For RealClearPolitics, Carl M. Cannon writes: Irritating phrases and words are not confined to political circles, or solely to Washington, although here in the nation’s capital they burrow in and proliferate like obsolete, but entrenched, government programs. This is a call to arms to fight them—but only metaphorically.
15: “WAR ON [FILL IN THE BLANK]” Syria’s civil war has produced 2.5 million refugees and a death toll of 160,000, a tragedy that has galvanized neither major political party into action. So next time a Democrat brays about the so-called Republican “war on women” or a Republican trumpets the Obama administration’s “war on coal,” tell them you’ve seen what real war looks like—and ask what the U.S. can do to stop it.
14. “TAX HIKE” It’s not a “hike.” What are you going to do, put it in a knapsack and take it for a walk? It’s a tax increase. This usage was coined by headline writers because it’s shorter. Speaker of the House John Boehner, who often employs this phrase, has no such excuse.
13. “RIGHT-WING” This term is bandied about carelessly, usually as a pejorative. In “The Devil’s Dictionary,” Ambrose Bierce defined “conservative.” Here is the entry, in its entirety: “CONSERVATIVE, n. a statesman who is enamored of existing evils, as distinguished from the Liberal, who wishes to replace them with others.” The converse of “right-wing,” a label freely applied to Fox News and countless Republican elected officials, is not “liberal,” it’s “left wing.”
12. “FRANKLY” Rhett Butler made this word famous, but when politicians preface their remarks with “frankly” (or “candidly”), they don’t give a damn about being frank or candid. Usually, it means they’re about to tell a whopper—or recite a talking point. Listen for this usage from now on. It’s a self-administered lie detector.

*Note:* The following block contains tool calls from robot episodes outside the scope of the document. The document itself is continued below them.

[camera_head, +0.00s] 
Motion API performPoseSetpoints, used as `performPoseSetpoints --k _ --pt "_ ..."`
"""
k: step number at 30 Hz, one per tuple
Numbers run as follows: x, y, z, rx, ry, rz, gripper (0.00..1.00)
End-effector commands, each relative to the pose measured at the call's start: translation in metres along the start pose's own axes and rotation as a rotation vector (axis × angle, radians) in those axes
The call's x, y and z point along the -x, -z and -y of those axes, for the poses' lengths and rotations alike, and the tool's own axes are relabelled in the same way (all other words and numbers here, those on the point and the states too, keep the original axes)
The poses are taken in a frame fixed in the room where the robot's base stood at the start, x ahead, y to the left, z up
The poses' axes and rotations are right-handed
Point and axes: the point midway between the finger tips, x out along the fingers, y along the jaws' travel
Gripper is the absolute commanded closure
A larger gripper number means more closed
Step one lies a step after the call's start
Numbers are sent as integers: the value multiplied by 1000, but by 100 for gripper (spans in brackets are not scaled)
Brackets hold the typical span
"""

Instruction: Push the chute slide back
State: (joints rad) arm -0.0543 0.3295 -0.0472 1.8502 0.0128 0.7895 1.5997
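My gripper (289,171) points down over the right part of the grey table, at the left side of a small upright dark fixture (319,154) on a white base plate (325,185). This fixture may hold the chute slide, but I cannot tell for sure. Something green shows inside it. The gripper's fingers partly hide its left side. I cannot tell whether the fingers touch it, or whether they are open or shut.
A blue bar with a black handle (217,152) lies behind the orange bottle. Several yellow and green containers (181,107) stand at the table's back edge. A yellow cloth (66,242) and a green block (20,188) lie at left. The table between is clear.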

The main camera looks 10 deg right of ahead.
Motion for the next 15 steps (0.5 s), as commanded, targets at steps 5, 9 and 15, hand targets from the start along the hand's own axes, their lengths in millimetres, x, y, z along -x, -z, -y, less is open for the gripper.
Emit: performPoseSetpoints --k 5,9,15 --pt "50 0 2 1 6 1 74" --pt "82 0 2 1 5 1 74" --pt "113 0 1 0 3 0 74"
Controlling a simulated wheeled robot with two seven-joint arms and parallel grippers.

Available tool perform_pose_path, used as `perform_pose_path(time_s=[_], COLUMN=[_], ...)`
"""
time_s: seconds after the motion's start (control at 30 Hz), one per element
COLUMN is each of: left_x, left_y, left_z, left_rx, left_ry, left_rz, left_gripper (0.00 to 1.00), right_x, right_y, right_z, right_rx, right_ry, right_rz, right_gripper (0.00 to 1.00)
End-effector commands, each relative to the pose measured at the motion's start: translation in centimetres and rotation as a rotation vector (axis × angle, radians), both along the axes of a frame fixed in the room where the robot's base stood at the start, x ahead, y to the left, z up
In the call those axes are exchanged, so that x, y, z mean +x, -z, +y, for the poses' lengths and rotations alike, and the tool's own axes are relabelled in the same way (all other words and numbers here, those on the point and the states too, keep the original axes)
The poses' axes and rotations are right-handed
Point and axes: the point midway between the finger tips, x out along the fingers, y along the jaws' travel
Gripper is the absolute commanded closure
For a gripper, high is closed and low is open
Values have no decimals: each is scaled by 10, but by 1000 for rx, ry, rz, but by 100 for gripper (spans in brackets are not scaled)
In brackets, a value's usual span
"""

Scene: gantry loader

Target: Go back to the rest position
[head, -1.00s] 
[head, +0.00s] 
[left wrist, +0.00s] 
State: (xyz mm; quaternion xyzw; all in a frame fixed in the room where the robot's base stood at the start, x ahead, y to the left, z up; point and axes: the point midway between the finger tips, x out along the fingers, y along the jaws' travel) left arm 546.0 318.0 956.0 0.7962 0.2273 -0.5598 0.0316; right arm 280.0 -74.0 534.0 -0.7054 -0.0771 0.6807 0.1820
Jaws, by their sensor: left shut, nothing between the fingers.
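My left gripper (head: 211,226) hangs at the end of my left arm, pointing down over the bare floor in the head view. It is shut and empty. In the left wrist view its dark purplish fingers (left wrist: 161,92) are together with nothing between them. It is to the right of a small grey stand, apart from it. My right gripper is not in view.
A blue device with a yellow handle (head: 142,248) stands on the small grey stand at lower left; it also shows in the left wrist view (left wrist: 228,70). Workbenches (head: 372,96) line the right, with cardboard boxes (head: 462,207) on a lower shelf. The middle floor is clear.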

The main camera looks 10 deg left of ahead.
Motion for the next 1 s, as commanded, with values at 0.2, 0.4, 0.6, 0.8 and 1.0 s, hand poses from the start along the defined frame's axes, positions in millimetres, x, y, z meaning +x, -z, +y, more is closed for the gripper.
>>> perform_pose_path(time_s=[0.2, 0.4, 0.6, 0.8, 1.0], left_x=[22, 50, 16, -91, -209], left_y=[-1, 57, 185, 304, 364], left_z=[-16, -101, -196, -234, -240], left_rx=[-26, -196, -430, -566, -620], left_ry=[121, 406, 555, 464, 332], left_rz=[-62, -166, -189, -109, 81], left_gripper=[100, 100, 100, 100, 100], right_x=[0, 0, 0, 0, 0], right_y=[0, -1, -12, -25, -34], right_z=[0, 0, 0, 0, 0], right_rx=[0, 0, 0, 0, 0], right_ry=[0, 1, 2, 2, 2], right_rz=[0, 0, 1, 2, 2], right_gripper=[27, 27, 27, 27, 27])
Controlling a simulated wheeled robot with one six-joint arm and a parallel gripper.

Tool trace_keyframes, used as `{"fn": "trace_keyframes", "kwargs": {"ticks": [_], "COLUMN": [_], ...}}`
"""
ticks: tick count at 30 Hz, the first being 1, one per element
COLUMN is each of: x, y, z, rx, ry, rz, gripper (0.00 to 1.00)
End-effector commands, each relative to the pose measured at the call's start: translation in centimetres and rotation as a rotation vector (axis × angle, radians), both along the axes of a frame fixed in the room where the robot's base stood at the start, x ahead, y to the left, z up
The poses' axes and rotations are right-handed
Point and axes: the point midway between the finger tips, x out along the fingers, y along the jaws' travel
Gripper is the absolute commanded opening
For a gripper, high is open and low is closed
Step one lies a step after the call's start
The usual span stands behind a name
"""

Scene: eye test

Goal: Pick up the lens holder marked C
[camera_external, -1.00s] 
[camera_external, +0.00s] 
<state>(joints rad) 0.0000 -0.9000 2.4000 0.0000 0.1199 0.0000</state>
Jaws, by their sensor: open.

11. “TALKING POINTS” Pols who recite self-serving spin written by others while answering basic questions about their jobs are essentially reading the stage directions. It suggests they are too lazy to invent their own fibs or excuses—or that they work for control freaks who don’t trust them to know their own subject matter. This is a discordant trait in a high-ranking official, such as U.N. Ambassador Susan Rice or anyone who attended top-notch schools, which also fits Rice. She was a history major at Stanford and a Rhodes scholar with a master’s degree and a doctorate from Oxford.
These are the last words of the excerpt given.